The Scary Contaminant Hiding In Your Salt Shaker

The pollution of micro plastics in our society continues to be a problem, with recent studies proving billions of people globally are drinking tap water contaminated with plastic particles.

Now, research has found that these tiny fibres are also finding their way into the food chain.

“Not only are plastics pervasive in our society in terms of daily use, but they are pervasive in the environment,” Sherri Mason, a professor at the State University of New York at Fredonia told The Guardian. 

Plastics are “ubiquitous, in the air, water, the seafood we eat, the beer we drink, the salt we use – plastics are just everywhere.”

In collaboration with researchers at the University of Minnesota, Mason examined the micro plastics present in 12 different kinds of salt from across the world (including 10 variety of sea salts) purchased from grocery stores in the US.

The results established that Americans could be ingesting upwards of 660 plastic particles each year if they consume the recommended daily intake of 2.3g of salt per day. However, this number is estimated to be far greater, as health officials say that 90% of all Americans eat too much salt in their diet. 
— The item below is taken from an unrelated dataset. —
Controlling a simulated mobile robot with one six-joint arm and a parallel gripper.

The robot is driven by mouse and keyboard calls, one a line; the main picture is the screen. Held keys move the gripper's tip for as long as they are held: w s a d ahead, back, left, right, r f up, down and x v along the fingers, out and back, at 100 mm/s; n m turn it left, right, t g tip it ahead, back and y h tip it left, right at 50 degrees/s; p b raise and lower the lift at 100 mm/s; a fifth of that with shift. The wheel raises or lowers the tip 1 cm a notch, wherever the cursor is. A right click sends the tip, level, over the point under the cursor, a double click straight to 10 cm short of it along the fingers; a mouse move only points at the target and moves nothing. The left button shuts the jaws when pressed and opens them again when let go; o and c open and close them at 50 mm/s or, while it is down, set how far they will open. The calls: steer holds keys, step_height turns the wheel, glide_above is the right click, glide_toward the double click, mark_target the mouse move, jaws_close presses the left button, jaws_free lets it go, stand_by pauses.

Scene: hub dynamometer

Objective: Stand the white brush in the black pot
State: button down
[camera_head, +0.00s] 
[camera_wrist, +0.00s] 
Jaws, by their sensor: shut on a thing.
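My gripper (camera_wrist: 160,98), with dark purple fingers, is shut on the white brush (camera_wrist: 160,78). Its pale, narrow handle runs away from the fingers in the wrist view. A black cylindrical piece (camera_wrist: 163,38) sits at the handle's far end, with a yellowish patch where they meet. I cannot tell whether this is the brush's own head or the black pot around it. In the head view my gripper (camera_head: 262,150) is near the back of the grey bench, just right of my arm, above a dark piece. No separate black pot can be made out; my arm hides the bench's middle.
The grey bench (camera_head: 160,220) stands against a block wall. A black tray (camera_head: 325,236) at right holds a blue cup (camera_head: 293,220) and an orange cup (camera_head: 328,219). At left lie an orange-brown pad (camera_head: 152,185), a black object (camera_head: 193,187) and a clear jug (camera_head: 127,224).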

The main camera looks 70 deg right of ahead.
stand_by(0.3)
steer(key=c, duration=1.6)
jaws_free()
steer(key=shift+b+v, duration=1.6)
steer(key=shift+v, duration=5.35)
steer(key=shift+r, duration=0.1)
It’s believed that sea salt may be more vulnerable to contamination because of how it is made – a process that combines dehydration and salt water. And because up to 12.7m tonnes of plastic enters the world’s oceans every year (the majority being micro-fibres and single-use plastics such as water bottles) these findings aren’t surprising experts.

Plastic bottles and other debris has washed up on a beach in the Caribbean Sea.

To date, scientists have been unable to research the long-term health impact of ingesting plastics as they are yet to find a control group who haven’t been exposed to it.

“Everybody is being exposed to some degree at any given time, from gestation through death,” researchers from Johns Hopkins Bloomberg School of Public Health wrote back in 2013. 

“Detectable levels of [the plastic] bisphenol A have been found in the urine of 95% of the adult population of the United states.”

Mason claims this research should serve as a wakeup call for both the health and environmentally conscious. 

“I hope what comes from this is not that [consumers] just switch brands and try to find something that’s table salt or mined salt,” she said. 

“People want to disconnect, and say, ‘It’s OK if I go to Starbucks everyday and get that disposable coffee cup…’”

“We have to focus on the flow of plastic and the pervasiveness of plastics in our society and find other materials to be using instead.”